▸ **Goal**:
Every line below that contains "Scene" is to be copied.

Source records
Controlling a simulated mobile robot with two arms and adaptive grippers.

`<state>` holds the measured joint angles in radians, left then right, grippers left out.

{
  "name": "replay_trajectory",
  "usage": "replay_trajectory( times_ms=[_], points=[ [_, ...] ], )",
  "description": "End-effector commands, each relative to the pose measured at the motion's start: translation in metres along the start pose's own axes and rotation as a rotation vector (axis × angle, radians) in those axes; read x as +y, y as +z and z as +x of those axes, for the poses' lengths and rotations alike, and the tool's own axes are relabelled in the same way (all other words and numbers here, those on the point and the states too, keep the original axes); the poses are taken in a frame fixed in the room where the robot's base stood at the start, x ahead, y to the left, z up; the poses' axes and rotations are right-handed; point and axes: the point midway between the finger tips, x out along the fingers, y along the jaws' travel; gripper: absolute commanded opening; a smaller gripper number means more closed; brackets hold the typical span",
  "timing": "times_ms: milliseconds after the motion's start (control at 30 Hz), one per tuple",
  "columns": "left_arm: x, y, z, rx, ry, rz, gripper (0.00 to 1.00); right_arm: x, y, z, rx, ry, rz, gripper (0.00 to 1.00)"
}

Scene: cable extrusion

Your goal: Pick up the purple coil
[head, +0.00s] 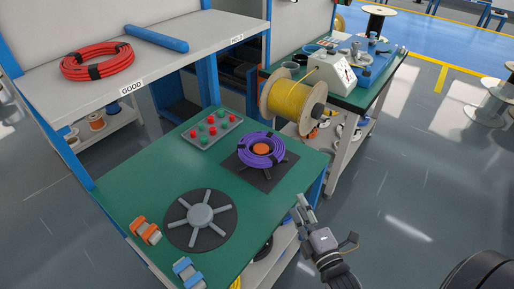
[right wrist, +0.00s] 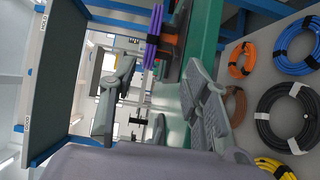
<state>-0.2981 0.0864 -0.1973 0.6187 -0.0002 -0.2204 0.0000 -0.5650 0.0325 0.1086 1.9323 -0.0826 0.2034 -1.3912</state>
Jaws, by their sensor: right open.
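The purple coil (head: 261,149) lies on a dark square plate (head: 262,178) with an orange hub (head: 261,149) in its middle, on the green table. In the right wrist view the purple coil (right wrist: 155,40) shows edge-on near the top. My right gripper (head: 305,212) is at the table's right edge, to the lower right of the coil and apart from it. In the right wrist view its fingers (right wrist: 160,105) are spread with nothing between them. My left gripper is in neither view.
A grey spoked disc (head: 228,217) and orange and blue clamps stand at the table's near left. A button panel (head: 212,130) is behind. A yellow spool (head: 293,100) stands behind the coil. A red coil (head: 97,61) lies on the shelf. Several coils sit below the table.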

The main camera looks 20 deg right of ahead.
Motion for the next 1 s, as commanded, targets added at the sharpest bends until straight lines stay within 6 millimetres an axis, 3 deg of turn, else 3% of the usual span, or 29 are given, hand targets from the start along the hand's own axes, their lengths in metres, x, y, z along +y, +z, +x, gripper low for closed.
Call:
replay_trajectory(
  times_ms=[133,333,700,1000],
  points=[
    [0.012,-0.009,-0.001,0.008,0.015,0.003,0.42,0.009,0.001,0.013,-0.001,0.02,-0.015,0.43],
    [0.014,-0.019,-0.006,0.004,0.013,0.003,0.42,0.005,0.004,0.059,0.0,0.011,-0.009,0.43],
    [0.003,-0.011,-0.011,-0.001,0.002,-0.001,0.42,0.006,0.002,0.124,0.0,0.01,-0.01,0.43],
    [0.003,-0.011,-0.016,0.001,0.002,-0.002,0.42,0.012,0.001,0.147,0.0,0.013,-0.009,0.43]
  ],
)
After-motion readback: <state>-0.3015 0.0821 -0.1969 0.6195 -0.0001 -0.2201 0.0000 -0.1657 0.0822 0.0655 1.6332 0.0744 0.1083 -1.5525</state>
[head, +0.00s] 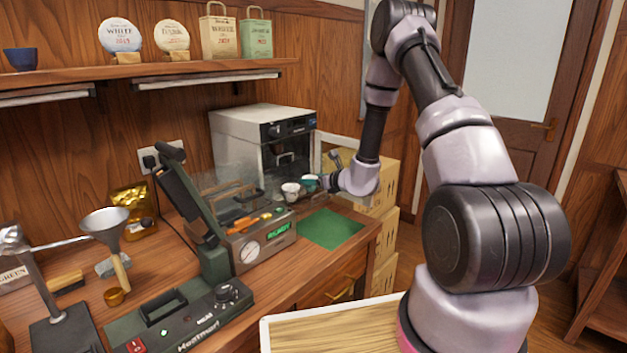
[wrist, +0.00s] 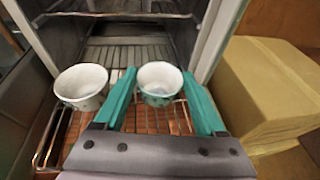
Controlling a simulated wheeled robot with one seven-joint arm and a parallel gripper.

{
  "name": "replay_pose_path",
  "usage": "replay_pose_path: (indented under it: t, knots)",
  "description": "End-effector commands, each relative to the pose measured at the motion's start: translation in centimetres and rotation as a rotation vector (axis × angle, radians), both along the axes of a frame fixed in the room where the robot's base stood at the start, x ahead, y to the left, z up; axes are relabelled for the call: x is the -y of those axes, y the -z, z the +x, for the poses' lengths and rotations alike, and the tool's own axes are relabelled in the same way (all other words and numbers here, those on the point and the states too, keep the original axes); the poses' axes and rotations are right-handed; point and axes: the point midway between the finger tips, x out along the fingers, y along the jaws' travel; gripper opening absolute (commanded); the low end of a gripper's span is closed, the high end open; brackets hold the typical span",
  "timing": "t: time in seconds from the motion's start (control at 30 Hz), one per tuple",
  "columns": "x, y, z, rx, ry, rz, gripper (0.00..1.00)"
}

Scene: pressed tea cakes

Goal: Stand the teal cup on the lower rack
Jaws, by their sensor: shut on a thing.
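The teal cup, white inside with a teal pattern outside, is between the teal fingers of my gripper (wrist: 159,76) in the wrist view, and my gripper is shut on it. The cup (wrist: 159,96) is upright over the lower wire rack (wrist: 45,150), at the mouth of the grey cabinet (head: 240,135). I cannot tell whether its base touches the wires. In the head view the cup (head: 309,181) shows small and teal at my gripper (head: 322,182). A second, pale speckled cup (wrist: 82,86) stands upright on the rack to its left, a small gap apart.
An upper rack (wrist: 115,15) crosses the cabinet above the cups. The cabinet's side edge (wrist: 217,40) is close on the right, with cardboard boxes (wrist: 265,90) beyond. A green mat (head: 332,229) lies bare on the counter. A sealing machine (head: 262,240) stands left of the mat.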

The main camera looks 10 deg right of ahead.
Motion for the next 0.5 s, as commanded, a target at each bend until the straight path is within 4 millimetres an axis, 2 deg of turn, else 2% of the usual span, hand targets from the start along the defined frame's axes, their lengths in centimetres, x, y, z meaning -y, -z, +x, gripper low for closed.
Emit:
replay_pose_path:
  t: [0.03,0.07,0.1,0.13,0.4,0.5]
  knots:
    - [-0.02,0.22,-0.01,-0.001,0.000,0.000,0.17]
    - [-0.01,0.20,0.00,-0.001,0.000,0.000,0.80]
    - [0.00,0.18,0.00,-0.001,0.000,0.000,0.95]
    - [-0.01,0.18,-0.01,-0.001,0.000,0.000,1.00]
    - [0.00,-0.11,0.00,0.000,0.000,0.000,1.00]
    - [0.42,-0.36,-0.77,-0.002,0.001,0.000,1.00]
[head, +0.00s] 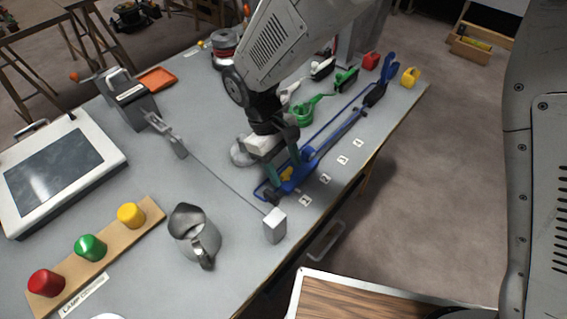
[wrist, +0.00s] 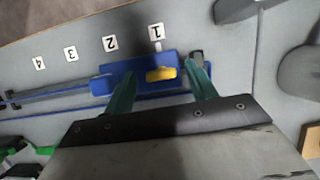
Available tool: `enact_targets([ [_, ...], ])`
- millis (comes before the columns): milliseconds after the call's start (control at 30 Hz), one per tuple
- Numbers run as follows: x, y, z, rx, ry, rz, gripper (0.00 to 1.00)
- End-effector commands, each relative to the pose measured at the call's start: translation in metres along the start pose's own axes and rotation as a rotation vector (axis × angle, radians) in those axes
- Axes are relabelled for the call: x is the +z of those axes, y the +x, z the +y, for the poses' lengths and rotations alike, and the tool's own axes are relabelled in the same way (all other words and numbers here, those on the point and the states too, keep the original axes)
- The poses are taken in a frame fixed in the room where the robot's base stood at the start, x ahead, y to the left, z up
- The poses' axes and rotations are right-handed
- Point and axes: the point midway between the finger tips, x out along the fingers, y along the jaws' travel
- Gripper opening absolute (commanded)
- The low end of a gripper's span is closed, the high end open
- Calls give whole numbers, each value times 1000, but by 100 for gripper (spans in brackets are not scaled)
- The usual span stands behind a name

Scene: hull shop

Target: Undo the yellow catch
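The yellow catch (wrist: 160,74) is a small rounded piece on a blue block (wrist: 143,66) at the near end of a long blue rail assembly, beside the label 1. In the head view the yellow catch (head: 286,175) shows small and partly covered by my gripper. My gripper (wrist: 163,70) has two teal fingers spread apart, one to each side of the catch in the wrist view, with nothing held between them. In the head view my gripper (head: 282,172) is low over the blue block. Whether the fingers touch anything is unclear.
Labels (head: 325,179) run along the rail toward the table's right edge. A grey block (head: 275,226) and metal jug (head: 194,235) stand nearer. A board with red, green and yellow buttons (head: 90,248) lies left. A green item (head: 301,115) and red container (head: 371,61) stand farther back.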

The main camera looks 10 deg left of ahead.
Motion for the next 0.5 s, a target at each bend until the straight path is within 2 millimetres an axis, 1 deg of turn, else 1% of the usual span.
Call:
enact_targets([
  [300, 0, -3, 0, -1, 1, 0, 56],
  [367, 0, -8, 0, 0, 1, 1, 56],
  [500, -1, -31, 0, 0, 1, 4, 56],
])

▸ **Reply**:
Scene: cable extrusion
Scene: pressed tea cakes
Scene: hull shop

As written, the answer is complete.